The main difference between the plastics pollution scare and all the other environmental scares is that the plastics scare has legs. It has taken off in a way that Greenpeace can scarcely have dreamed when it announced in its 2015 annual report that plastics pollution was one of the issues it was going to start pushing:
“A striking example of how threatening we humans have become for our own life-supporting systems is plastic pollution in the ocean. We produce over 300 million tons of plastic every year. That is equivalent to the combined weight of all the adult humans on Earth. Between 25 and 35 million tons of this plastic ends up in the ocean – annually. And once it is there it stays there. In 2015, the ocean contained 1 ton of plastic for every 3 tons of fish. If this rate of pollution continues, by 2050 the amount of plastic in the ocean is expected to match the amount of fish by weight. The ocean and the creatures living in it are literally choking on plastics.” – Greenpeace International 2015 Annual Report.
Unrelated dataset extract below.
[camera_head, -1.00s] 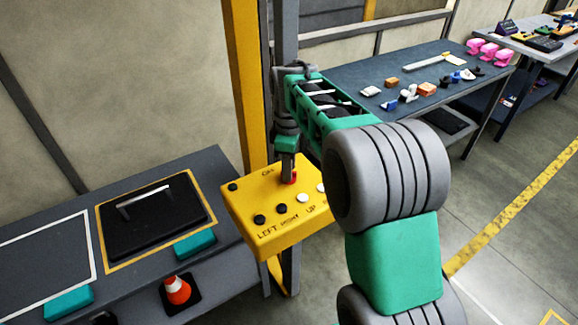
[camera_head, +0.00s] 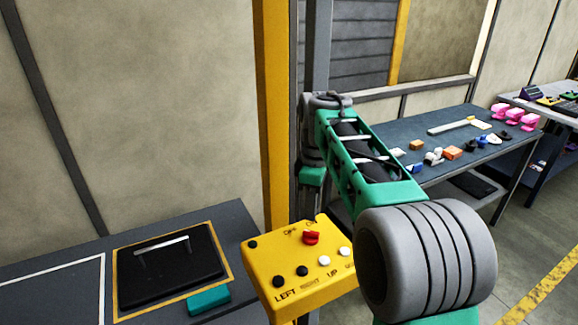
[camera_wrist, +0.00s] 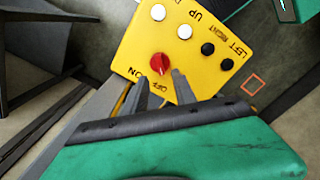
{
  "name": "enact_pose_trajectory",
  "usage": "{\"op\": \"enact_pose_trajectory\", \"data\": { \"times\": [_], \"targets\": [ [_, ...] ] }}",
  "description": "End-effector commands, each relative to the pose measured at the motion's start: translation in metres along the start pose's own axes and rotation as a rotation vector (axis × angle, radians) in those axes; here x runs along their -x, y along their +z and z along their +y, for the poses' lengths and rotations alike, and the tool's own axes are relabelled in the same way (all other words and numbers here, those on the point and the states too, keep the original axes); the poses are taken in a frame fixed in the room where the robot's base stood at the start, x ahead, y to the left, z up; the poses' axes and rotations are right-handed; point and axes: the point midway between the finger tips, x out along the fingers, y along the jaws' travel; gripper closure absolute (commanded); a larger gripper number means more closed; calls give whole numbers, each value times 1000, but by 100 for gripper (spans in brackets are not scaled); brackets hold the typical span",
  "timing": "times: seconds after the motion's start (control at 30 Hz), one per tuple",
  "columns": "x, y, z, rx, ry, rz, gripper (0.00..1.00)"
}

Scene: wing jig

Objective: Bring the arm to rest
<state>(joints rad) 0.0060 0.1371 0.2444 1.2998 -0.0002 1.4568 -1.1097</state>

You can loathe these soap-dodging tree-huggers for their lies, their greed, their dishonesty, their socialism-masquerading-as-love-of-nature, their hypocrisy, their cant. But you’ve got to admit their marketing genius. Truly this has got to rank among the most successful propaganda campaigns since the era of Josef Goebbels.
Consider where we are at the end of 2018: if there’s one thing every bleeding heart Westerner knows about the environment, it’s that “single-use” plastics are the biggest threat of our age – slaughtering whales, choking ickle baby turtles, upsetting David Attenborough, generating thousands of acres of columns by everyone from George Monbiot to Caitlin Moran, and enabling all manner of celebrities to parade their virtue on wanktastically pointless schemes like this one.
The ocean plastics pollution scare is a strong candidate for the biggest lie of 2018.
Many congrats, Greenpeace. You must be so proud!